# Information supplied start

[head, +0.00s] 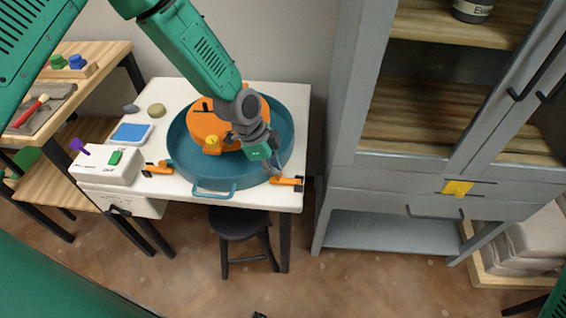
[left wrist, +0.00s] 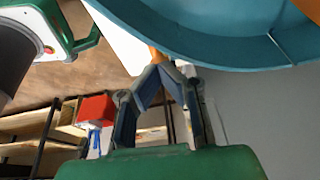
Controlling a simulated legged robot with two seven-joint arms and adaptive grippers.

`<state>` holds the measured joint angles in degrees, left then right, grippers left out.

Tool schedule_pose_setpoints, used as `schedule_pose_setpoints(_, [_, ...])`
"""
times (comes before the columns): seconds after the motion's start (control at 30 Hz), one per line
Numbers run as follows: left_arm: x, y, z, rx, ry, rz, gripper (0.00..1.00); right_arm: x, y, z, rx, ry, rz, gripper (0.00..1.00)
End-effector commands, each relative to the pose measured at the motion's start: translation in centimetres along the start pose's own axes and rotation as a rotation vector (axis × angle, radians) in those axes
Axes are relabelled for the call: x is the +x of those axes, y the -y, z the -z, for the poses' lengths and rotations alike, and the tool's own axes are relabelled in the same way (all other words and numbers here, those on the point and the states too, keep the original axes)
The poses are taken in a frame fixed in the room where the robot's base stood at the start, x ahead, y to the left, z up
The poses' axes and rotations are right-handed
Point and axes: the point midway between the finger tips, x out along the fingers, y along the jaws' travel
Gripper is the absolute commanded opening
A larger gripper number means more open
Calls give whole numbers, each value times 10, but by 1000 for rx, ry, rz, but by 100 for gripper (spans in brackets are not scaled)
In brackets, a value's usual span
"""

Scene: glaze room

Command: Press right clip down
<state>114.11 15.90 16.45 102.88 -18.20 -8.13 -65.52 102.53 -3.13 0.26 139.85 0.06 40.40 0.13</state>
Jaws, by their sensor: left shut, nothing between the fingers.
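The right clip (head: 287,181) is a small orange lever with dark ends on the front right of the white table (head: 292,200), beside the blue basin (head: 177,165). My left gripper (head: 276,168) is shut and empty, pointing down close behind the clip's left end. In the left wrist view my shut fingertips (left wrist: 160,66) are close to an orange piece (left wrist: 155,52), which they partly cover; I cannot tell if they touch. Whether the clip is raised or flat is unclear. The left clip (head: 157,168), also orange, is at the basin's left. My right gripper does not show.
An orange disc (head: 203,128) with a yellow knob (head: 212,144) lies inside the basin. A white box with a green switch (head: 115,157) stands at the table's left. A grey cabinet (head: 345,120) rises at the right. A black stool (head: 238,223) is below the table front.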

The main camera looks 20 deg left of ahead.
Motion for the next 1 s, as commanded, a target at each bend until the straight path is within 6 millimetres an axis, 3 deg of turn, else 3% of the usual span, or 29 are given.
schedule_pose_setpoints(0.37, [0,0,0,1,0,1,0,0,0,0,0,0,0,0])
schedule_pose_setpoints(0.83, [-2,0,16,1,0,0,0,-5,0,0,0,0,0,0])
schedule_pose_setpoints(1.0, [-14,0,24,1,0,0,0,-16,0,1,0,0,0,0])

# Information supplied end
# Information supplied start

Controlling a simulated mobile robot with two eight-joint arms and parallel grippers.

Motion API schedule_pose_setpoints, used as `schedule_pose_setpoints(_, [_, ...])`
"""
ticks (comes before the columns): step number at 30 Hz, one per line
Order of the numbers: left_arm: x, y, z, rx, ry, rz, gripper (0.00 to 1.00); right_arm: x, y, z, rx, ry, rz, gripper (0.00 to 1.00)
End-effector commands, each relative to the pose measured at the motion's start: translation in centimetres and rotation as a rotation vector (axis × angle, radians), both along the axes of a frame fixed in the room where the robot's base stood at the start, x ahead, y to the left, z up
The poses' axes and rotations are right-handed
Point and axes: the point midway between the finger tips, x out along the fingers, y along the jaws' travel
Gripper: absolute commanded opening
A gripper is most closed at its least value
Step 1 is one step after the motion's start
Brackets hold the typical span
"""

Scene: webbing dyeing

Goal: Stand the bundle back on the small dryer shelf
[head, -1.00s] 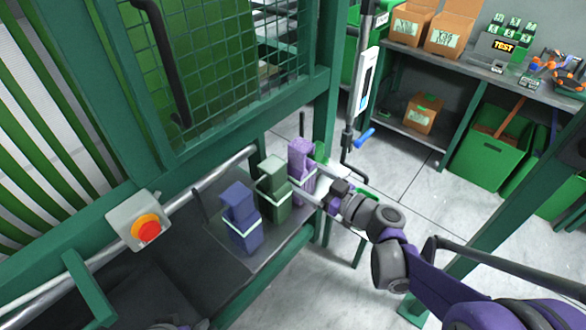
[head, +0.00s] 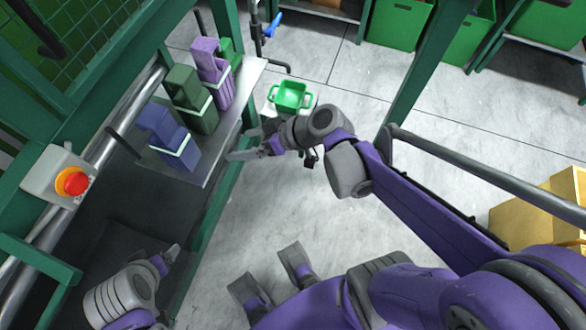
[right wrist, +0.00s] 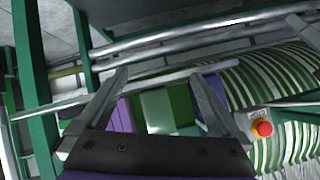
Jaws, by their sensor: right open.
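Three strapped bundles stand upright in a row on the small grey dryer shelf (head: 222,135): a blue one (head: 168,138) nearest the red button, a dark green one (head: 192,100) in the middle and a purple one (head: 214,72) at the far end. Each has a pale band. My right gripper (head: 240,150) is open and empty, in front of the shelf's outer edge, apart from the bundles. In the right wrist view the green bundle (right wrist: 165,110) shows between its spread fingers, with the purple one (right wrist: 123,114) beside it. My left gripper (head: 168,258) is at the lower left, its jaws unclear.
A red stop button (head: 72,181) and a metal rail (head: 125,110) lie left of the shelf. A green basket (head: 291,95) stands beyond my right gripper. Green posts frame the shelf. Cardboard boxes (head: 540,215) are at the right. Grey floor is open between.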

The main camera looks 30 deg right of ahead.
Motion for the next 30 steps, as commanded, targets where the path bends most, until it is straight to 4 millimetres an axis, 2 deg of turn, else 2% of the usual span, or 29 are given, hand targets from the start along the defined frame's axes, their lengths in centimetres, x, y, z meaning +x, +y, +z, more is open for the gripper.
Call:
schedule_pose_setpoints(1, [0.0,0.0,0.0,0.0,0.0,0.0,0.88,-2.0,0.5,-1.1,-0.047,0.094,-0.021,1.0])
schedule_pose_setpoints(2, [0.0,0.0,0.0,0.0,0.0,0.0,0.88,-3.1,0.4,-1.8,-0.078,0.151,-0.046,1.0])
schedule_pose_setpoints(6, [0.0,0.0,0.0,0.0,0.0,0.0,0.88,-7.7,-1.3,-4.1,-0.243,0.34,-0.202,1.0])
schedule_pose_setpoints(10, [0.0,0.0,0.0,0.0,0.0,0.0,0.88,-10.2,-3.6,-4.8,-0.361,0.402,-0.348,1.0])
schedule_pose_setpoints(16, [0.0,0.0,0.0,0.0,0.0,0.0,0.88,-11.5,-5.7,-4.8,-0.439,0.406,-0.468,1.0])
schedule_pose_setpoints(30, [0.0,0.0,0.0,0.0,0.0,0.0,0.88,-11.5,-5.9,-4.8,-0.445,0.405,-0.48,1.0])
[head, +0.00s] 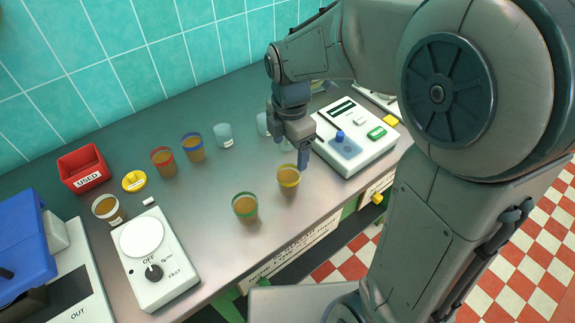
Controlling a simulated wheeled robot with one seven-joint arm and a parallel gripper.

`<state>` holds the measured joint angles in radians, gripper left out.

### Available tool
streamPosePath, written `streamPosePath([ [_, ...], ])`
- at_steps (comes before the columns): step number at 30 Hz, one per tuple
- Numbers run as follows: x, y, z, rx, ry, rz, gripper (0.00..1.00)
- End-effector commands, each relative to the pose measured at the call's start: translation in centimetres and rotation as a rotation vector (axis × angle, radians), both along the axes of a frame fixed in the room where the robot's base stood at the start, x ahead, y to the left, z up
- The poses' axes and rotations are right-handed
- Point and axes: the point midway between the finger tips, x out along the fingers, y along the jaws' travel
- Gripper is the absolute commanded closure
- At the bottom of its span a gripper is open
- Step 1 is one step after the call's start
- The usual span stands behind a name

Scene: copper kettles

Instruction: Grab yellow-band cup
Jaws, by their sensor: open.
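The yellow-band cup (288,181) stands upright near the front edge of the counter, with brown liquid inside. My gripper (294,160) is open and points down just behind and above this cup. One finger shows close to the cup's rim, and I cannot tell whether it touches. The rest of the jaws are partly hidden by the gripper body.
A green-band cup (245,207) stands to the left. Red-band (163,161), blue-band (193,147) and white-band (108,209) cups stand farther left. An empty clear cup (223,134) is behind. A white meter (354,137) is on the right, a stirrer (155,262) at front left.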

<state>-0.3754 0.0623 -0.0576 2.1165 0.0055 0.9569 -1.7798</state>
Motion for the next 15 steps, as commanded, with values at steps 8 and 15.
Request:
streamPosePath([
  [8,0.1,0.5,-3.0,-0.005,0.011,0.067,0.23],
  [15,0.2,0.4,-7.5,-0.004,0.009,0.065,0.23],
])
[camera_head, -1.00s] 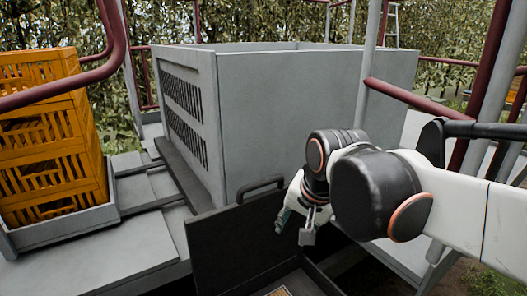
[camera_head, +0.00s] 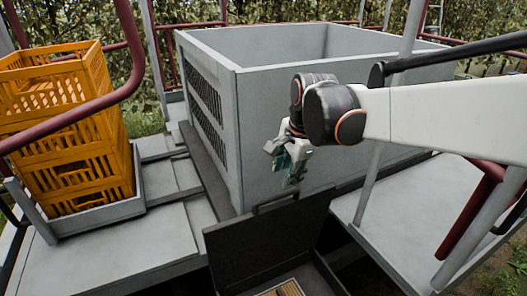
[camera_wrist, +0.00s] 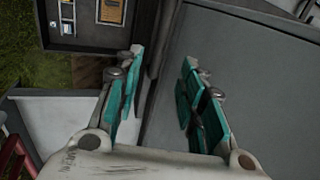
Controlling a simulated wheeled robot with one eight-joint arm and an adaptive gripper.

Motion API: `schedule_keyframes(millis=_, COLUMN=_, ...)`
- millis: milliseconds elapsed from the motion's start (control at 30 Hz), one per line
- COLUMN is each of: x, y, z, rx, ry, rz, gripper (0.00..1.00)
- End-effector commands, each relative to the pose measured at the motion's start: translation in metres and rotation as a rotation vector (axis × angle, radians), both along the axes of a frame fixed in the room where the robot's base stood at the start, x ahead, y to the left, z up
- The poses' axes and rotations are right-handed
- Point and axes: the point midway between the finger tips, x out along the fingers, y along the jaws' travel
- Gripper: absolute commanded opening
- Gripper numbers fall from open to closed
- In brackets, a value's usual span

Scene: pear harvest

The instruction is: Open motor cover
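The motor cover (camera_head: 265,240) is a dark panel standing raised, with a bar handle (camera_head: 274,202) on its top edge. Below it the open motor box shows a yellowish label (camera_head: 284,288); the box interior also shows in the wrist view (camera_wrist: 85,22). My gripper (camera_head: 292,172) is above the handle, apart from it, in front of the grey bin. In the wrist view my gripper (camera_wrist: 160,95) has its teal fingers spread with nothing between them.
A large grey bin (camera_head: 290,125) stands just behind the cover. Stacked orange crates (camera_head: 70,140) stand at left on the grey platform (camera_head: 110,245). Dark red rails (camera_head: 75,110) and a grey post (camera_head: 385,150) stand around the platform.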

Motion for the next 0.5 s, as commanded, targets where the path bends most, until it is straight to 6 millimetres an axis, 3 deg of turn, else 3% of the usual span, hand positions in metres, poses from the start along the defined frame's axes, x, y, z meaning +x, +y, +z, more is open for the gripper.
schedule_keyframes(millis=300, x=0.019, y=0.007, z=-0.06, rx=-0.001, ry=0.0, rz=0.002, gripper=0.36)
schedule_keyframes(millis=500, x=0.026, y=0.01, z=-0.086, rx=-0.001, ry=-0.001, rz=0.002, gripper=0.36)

# Information supplied end
# Information supplied start

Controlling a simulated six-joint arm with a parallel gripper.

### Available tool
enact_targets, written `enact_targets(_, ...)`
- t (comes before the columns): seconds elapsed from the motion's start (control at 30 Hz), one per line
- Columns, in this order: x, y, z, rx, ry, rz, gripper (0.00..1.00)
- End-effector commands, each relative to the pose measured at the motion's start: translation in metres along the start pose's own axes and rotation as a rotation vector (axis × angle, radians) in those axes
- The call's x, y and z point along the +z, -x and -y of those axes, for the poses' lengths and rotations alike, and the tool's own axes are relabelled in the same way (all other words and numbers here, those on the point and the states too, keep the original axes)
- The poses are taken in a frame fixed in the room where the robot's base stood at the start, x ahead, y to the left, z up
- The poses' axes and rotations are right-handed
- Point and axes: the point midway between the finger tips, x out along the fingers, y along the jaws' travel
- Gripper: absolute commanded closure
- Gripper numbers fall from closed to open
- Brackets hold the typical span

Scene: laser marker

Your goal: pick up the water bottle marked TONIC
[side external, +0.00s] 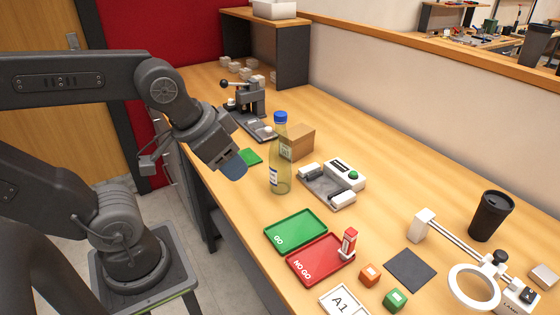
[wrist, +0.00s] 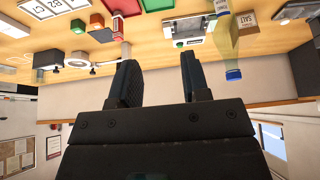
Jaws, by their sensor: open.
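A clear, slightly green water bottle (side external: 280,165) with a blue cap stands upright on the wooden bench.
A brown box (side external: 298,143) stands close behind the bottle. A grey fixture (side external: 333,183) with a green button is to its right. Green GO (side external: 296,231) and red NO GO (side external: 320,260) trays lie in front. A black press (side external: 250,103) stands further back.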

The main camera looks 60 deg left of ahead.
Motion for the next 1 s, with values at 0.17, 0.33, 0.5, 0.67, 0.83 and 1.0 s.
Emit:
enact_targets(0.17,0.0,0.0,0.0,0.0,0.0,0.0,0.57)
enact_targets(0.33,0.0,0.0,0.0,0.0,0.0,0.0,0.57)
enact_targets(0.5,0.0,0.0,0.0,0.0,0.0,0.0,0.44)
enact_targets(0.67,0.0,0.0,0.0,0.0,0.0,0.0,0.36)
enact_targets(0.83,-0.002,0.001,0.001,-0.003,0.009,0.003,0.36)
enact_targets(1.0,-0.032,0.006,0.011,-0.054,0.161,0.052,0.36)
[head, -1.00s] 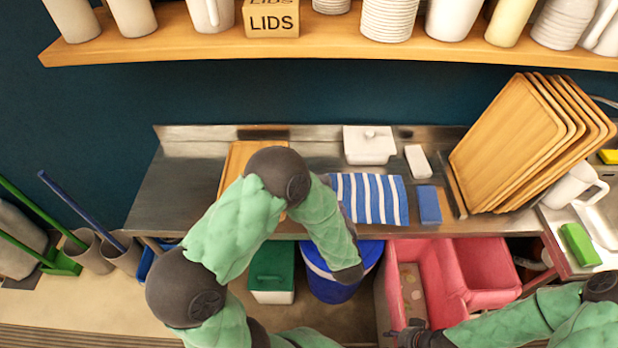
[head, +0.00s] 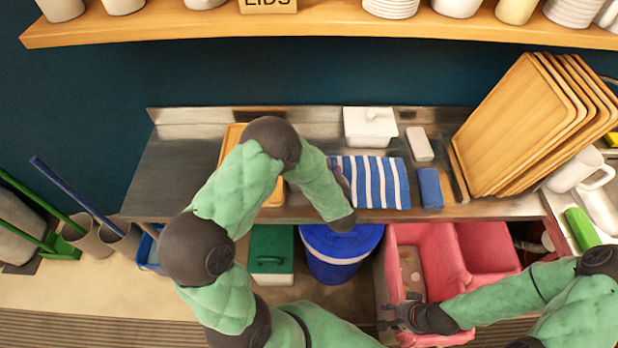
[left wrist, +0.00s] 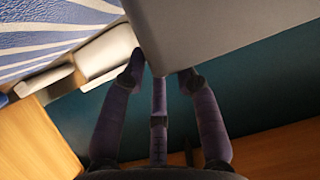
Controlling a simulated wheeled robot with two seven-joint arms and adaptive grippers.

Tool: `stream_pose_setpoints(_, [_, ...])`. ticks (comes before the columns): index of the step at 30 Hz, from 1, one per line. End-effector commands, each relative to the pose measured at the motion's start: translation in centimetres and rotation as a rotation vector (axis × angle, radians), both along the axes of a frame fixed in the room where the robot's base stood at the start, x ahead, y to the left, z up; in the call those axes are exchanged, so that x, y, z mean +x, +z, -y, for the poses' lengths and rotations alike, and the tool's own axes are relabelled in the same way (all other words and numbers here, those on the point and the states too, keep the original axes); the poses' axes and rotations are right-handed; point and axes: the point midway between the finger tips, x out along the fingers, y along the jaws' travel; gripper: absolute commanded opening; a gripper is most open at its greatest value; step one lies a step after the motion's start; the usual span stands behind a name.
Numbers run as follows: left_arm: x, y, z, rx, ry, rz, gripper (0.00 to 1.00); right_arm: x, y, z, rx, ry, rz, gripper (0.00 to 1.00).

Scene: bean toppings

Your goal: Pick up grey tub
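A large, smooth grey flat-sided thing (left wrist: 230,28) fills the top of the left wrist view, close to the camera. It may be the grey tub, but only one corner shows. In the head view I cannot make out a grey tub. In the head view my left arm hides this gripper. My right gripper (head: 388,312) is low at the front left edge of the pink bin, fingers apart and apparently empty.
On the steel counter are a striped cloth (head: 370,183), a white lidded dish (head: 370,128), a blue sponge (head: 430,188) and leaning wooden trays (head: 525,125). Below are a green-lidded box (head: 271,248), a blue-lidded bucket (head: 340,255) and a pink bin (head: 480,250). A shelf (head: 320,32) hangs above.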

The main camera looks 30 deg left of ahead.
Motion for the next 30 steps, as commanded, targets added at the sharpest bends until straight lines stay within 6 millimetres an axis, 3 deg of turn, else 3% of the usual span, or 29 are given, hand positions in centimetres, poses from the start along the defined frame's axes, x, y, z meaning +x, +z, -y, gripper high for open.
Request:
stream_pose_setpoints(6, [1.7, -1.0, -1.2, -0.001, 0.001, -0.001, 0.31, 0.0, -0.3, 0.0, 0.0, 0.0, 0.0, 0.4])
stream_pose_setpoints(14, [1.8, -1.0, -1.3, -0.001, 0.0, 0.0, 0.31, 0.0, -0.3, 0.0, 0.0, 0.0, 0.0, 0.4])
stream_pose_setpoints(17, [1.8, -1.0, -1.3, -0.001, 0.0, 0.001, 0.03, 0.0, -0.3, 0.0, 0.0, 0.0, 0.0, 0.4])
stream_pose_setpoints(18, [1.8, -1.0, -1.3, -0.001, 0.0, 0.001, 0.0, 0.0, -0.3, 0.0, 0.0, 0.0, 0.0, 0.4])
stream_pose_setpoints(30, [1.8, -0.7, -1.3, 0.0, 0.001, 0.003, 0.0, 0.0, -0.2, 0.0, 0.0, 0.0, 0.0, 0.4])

# Information supplied end

§ **Exercise directions**
Output exactly those lines that lie from the line with "Controlling a simulated wheeled robot with one seven-joint" through the line with "- at_steps (comes", with both of those lines included.

§ **Exercise solution**
Controlling a simulated wheeled robot with one seven-joint arm and a parallel gripper.

`<state>` holds the measured joint angles in radians, gripper left out.

### Available tool
streamPosePath, written `streamPosePath([ [_, ...], ])`
- at_steps (comes before the columns): step number at 30 Hz, one per tuple

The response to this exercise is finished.